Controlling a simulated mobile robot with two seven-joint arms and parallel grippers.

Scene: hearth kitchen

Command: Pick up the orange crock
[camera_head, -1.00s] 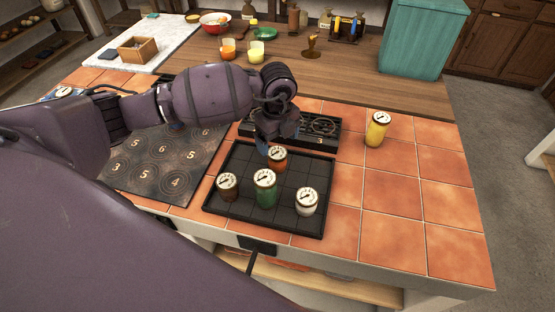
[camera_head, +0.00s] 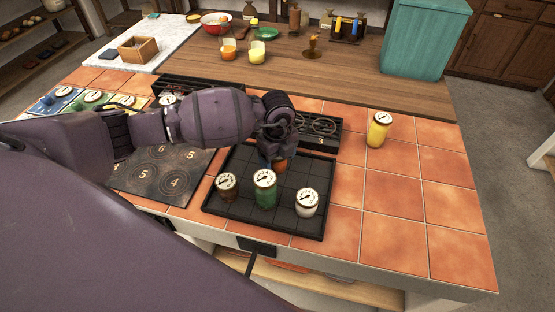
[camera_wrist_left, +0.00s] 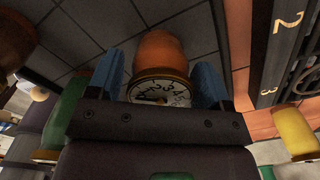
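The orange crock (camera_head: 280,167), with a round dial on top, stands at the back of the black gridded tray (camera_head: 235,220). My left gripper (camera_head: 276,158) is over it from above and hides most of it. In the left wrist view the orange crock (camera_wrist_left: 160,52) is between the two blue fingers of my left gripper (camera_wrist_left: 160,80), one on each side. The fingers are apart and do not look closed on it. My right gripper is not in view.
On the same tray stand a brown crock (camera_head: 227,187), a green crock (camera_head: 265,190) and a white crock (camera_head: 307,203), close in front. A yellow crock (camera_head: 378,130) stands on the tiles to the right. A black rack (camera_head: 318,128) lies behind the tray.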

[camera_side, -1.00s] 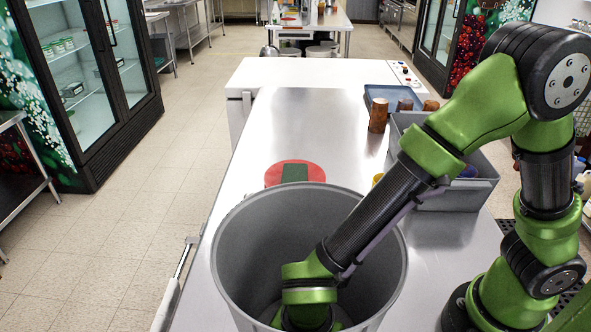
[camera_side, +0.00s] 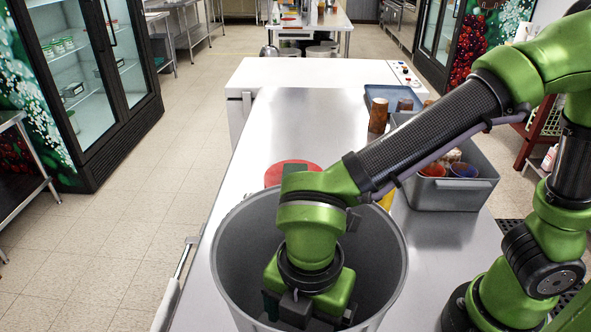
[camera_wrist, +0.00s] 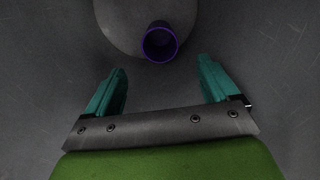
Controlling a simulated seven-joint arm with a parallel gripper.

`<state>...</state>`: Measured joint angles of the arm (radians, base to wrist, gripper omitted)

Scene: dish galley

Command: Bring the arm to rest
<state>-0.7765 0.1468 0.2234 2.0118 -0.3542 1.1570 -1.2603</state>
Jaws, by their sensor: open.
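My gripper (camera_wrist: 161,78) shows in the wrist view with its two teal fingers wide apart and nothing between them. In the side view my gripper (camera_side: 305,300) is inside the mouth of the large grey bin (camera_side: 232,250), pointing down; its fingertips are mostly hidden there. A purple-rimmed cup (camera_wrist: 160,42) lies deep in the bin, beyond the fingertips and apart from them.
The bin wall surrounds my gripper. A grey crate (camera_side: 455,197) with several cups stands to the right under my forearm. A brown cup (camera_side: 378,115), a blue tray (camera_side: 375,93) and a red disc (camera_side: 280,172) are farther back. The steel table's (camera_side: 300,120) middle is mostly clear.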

═══

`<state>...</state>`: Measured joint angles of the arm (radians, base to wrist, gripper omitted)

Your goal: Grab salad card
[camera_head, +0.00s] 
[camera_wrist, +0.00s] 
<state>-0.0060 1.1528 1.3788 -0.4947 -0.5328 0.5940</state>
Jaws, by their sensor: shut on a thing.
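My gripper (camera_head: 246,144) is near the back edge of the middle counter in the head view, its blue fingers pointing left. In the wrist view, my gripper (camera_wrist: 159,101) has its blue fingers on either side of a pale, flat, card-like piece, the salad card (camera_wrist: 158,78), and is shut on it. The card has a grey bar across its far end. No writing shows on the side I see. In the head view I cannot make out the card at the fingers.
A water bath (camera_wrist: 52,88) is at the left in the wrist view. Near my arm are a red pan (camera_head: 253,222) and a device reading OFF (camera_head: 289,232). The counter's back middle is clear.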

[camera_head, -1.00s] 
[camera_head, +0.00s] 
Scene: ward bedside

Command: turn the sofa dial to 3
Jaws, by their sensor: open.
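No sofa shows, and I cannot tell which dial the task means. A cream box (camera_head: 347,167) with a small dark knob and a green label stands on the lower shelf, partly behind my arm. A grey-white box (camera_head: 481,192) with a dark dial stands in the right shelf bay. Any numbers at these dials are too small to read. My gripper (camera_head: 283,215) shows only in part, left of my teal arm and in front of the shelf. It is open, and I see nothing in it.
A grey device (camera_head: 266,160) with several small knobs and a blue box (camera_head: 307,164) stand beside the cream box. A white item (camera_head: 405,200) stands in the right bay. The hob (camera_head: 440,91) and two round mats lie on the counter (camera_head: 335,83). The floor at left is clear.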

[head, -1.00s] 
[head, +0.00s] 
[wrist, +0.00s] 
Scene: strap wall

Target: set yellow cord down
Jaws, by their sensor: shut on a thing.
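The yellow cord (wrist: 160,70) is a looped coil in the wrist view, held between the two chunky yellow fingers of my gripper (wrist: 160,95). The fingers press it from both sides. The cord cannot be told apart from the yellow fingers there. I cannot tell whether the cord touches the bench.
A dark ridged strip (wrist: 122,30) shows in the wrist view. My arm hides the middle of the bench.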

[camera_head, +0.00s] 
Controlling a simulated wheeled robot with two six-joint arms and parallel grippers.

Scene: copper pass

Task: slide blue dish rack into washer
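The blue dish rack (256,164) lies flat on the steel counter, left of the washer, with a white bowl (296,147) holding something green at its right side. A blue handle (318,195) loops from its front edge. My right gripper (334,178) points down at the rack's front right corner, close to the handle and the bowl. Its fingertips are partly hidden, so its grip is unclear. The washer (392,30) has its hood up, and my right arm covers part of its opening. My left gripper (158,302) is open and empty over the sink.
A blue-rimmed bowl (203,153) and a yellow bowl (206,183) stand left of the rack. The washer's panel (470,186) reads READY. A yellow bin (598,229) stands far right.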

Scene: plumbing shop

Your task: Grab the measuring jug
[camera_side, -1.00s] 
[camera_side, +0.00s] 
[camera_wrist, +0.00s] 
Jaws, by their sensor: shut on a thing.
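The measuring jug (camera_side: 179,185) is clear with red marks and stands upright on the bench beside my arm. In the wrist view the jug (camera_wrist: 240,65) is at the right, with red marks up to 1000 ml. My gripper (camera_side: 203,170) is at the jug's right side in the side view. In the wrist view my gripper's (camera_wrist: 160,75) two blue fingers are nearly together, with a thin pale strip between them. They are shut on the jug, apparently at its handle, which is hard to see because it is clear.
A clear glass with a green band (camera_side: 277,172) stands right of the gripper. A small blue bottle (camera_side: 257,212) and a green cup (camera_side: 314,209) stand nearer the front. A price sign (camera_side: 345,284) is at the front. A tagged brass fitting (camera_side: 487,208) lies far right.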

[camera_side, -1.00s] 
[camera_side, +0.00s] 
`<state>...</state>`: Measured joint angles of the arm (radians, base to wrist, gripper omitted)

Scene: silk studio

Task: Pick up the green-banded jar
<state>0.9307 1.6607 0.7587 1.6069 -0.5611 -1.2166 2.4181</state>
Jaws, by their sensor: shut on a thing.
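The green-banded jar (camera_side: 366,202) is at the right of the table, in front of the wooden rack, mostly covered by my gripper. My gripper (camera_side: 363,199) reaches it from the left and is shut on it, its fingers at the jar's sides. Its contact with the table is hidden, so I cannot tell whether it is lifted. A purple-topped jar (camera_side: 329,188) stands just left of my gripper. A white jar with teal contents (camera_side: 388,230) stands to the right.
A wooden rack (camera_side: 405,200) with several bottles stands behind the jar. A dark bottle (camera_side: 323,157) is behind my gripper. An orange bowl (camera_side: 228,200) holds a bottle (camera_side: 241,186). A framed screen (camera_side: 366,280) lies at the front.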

═══

Copy every line of the listing that includes the string "robot".

COMPLETED EXERCISE:
Controlling a simulated mobile robot with two seven-joint arms and parallel grippers.
Controlling a simulated wheeled robot with two six-joint arms and parallel grippers.

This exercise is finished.